Published: Thursday, Mar. 18th, 2021
A Japanese court ruled on Wednesday that the country’s ban on same-sex marriages is unconstitutional.
The Sapporo District Court’s ruling cites Article 14 of Japan’s constitution, which says that “All of the people are equal under the law and there shall be no discrimination in political, economic or social relations because of race, creed, sex, social status or family origin.”
The court argued that because sexual orientation is not a choice, it is unfair to discriminate against same-sex couples and withhold from them any legal benefits of marriage.
There have been over a dozen cases filed against the Japanese government by same-sex couples in recent years, but this is the first to reach a verdict.
LGBTQ advocates hope that this decision marks the start of a new era of marriage equality in the country, and the plaintiff's lawyers are urging the Parliment to start working on laws to make same-sex marriages possible.

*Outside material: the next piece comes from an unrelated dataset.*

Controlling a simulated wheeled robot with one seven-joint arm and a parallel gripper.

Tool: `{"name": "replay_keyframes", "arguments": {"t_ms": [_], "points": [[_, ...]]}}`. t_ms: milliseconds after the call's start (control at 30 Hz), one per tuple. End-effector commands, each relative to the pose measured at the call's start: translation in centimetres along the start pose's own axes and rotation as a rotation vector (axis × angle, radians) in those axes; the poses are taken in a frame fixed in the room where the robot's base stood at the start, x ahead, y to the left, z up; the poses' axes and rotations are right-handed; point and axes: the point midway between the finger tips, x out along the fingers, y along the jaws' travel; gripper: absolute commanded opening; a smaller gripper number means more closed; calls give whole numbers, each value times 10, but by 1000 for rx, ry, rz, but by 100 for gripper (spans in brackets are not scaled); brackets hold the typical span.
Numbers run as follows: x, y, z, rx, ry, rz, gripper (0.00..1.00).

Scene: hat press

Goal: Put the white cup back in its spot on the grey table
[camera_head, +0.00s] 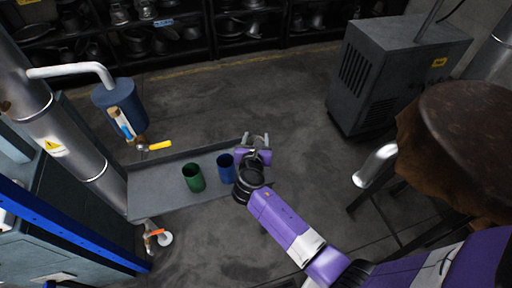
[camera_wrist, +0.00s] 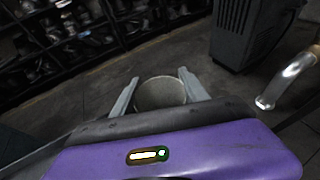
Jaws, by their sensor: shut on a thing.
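My gripper (camera_head: 257,139) is shut on the white cup, with one finger on each side of it. In the wrist view the cup (camera_wrist: 162,93) looks pale grey, its round top showing between the fingertips; its lower part is hidden by my gripper. The grey table (camera_head: 155,196) is a long narrow top at the lower left of the head view. My gripper is at its right end, and I cannot tell how high the cup is above it. A green cup (camera_head: 193,178) and a blue cup (camera_head: 226,168) stand on the table, left of my gripper.
A blue cylinder with a white pipe (camera_head: 120,104) stands behind the table's left end. A grey vented cabinet (camera_head: 390,75) is at the upper right, and a brown rounded object (camera_head: 465,145) is close at right. Dark shelves (camera_head: 185,45) line the back. Open floor lies between.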

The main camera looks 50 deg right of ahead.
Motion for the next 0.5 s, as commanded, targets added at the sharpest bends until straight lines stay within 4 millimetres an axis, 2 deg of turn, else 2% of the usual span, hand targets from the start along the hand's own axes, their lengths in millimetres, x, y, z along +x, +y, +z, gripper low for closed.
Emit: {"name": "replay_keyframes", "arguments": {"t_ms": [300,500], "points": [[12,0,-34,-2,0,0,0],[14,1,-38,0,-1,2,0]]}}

AMM doesn't often report on international marriage news, but this decision is monumental! We're part of an increasingly connected global community, and we're thrilled to see these sparks of change for LGBTQ+ couples and their families living in Japan.
There have been equally memorable days here in the US, including the day Loving v Virginia (1967) was decided, paving the way for interracial marriages in every state, and the day Obergefell v Hodges (2015) was decided, paving the way for nationally recognized same-sex marriages.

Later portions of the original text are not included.